Pour cette 6e édition, le rapport de ce groupe a été publié le 28 février 2022. 269 experts y font une synthèse d’environ 34 000 études scientifiques. Leur rapport complet fait 3 949 pages, aussi en ont-ils également fait un "résumé technique" de 112 pages et un "résumé pour les décideurs" - et pour toute personne que cela intéresse ! - de 40 pages, un format qui rend accessible à tous les principaux éléments de compréhension des causes et impacts du changement climatique.
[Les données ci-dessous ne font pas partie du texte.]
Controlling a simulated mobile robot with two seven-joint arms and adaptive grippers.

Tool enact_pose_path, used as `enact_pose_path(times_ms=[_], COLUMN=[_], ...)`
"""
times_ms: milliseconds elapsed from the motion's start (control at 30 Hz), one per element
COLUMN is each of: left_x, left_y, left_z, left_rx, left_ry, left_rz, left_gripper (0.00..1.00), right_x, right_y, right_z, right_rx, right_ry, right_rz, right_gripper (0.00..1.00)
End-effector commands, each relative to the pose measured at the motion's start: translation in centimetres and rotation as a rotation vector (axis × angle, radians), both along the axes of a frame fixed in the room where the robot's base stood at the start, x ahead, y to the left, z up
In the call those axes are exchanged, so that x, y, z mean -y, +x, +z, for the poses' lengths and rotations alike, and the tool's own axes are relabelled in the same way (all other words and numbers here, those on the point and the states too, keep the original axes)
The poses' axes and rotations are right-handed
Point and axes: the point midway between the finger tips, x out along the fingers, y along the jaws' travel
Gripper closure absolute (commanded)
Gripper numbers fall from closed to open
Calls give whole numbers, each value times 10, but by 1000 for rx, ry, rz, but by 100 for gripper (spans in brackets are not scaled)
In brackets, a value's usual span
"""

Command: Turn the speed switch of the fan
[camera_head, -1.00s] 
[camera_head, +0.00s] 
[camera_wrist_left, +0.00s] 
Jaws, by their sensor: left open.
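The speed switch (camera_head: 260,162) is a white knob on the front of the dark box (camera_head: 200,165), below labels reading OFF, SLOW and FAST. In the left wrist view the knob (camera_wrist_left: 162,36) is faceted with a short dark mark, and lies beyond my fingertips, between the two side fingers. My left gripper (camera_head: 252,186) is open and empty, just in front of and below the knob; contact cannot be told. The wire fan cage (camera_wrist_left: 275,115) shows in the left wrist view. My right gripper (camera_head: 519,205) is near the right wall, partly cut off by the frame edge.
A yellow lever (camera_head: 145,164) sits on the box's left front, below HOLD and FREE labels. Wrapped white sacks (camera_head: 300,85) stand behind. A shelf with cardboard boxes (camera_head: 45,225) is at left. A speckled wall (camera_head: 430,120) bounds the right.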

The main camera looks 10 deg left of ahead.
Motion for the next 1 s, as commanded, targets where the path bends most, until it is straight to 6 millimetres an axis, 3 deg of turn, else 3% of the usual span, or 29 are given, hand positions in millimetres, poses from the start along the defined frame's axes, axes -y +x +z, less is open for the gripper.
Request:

Rapport complet, résumé technique et synthèse sont téléchargeables ci-dessous.
Résumé du résumé
Nous en sommes déjà à +1,1°C de réchauffement dû à l’influence humaine. Un niveau de +1,5°C est attendu à court terme.
Impacts
127 impacts clés du changement climatique sont identifiés dans ce rapport, et rassemblés en 6 thèmes.
- L'accès à l'eau
- Les perturbations du cycle de l'eau aggraveront les inégalités d'accès à l'eau (la moitié de la population mondiale est déjà confrontée à des pénuries d'eau)
- Elles entraîneront une intensification des intempéries telles que la précipitation ou la sécheresse.
- L'accès à la nourriture
- Hausse des températures, sécheresses et variabilité climatique impactent les systèmes de production agricoles
- En Amérique du Nord, la surexploitation des sols et la raréfaction de l’accès à l’eau pour les cultures a déjà fait baissé la productivité agricole de 12,5% par rapport à 1961.
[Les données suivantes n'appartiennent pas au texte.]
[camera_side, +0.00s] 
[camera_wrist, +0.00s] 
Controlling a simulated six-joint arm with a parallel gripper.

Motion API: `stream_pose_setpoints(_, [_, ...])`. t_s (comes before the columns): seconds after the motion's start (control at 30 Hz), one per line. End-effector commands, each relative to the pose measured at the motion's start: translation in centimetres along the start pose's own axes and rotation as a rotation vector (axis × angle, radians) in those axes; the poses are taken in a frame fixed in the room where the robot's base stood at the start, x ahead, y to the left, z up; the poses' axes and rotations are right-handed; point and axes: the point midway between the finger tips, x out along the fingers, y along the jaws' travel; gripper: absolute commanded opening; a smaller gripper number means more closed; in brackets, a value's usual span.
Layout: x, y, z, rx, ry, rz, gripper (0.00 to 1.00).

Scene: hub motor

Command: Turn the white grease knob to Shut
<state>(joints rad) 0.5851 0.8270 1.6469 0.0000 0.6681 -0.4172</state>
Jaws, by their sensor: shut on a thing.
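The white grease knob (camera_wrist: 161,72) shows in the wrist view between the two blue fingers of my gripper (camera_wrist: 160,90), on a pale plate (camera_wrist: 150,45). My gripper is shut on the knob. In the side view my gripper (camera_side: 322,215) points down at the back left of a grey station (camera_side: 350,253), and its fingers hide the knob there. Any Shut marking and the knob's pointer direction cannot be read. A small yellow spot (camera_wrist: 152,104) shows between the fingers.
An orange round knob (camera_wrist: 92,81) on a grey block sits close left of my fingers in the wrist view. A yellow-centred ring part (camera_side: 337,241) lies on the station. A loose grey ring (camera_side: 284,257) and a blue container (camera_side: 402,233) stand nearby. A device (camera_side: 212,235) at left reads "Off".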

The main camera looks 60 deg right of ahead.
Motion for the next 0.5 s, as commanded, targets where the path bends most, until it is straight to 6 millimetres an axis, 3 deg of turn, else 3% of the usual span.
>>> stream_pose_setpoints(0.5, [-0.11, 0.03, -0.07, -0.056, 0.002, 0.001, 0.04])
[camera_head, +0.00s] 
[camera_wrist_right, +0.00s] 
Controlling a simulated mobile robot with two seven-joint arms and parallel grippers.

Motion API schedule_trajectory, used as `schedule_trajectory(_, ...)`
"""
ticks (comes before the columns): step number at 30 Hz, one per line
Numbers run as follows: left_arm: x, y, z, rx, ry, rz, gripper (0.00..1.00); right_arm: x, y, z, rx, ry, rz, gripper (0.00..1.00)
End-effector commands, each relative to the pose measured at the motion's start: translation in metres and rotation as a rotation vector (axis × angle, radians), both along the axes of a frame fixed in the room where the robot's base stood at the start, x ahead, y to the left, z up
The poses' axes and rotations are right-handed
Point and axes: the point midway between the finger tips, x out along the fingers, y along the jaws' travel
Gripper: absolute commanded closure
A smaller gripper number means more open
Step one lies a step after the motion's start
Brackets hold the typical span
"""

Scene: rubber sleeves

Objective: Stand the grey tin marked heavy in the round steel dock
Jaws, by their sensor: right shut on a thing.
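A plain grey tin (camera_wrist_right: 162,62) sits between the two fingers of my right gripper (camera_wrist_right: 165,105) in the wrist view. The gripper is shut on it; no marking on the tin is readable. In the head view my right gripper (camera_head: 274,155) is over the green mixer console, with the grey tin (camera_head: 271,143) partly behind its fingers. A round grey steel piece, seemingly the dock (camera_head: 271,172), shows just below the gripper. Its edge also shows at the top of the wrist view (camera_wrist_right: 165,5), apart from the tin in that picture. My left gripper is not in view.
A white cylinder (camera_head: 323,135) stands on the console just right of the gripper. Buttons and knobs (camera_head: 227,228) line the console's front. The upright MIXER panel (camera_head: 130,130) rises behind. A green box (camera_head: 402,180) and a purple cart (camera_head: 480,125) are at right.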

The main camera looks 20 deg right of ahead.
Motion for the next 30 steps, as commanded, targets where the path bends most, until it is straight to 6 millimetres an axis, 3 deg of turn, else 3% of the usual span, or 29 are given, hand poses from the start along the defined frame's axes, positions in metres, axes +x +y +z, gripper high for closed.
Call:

- En Europe, les pertes de récolte ont triplé en 50 ans.
- La santé (physique et mentale)
- Les impacts du changement climatique sur la santé sont incontournables : selon l'OMS, les problèmes de santé liés à des causes environnementales devraient être une priorité de santé publique, beaucoup plus importante qu’elle ne l’est aujourd’hui.
- Pour la première fois, le GIEC aborde les impacts du changement climatique sur la santé mentale. Il pointe des impacts conséquents, notamment chez les les personnes âgées et les plus jeunes : 50 % des 16-25 ans dans le monde souffrent d'éco-anxiété. La santé mentale et physique est également touchée par les traumatismes engendrés par les évènements climatiques et météorologiques extrêmes.
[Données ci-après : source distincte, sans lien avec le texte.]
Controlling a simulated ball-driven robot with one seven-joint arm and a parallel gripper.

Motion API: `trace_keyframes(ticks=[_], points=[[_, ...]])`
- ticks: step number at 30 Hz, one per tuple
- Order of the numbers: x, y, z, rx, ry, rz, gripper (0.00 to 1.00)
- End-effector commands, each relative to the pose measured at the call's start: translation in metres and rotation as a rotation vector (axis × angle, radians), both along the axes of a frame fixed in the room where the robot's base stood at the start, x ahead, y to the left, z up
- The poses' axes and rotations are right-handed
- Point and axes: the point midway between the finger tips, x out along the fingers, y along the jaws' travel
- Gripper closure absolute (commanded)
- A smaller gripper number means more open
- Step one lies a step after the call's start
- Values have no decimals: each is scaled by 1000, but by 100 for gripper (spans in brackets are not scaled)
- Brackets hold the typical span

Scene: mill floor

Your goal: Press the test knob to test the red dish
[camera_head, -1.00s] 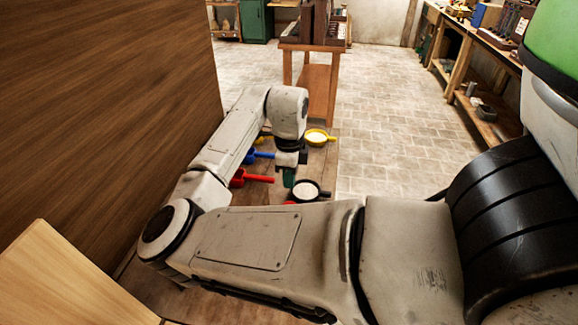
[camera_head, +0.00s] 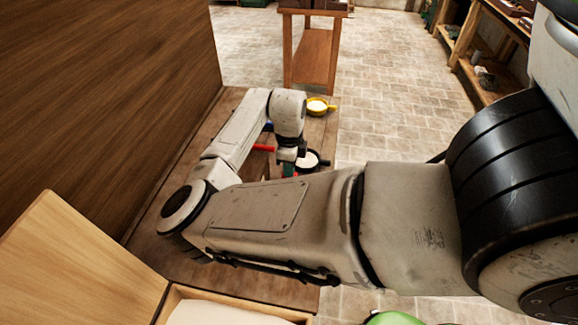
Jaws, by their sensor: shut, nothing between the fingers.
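The red dish shows only as a red handle (camera_head: 263,147) to the left of my gripper; my arm hides the rest of it. My gripper (camera_head: 289,169) points down over the wooden table, shut and empty, with dark green fingertips. It is just left of a black dish (camera_head: 308,161) with pale contents; I cannot tell whether they touch. A yellow dish (camera_head: 317,106) with pale contents stands farther back. A bit of a blue dish (camera_head: 267,127) shows behind my arm. I cannot make out the test knob.
A tall dark wooden panel (camera_head: 100,90) walls off the left side. A pale wooden box (camera_head: 240,304) with a raised board stands at the near left. A wooden stand (camera_head: 313,58) is behind the table. Tiled floor (camera_head: 385,110) is open to the right.

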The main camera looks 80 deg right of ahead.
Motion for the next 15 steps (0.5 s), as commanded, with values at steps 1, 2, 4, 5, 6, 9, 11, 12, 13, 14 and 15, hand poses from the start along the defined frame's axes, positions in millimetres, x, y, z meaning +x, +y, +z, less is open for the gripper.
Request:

- Le changement climatique tue déjà, depuis de nombreuses années, à travers les inondations, les incendies, les vagues de chaleur et autres catastrophes naturelles qui s'intensifient et se multiplient à cause du dérèglement des températures.
- Les décès causés par les vagues de chaleur pourraient passer de 1500 à 5000 en France d’ici 2030. La moitié à trois-quarts de la population mondiale pourrait être exposée à des combinaisons mortelles de chaleur et d’humidité d’ici 2100.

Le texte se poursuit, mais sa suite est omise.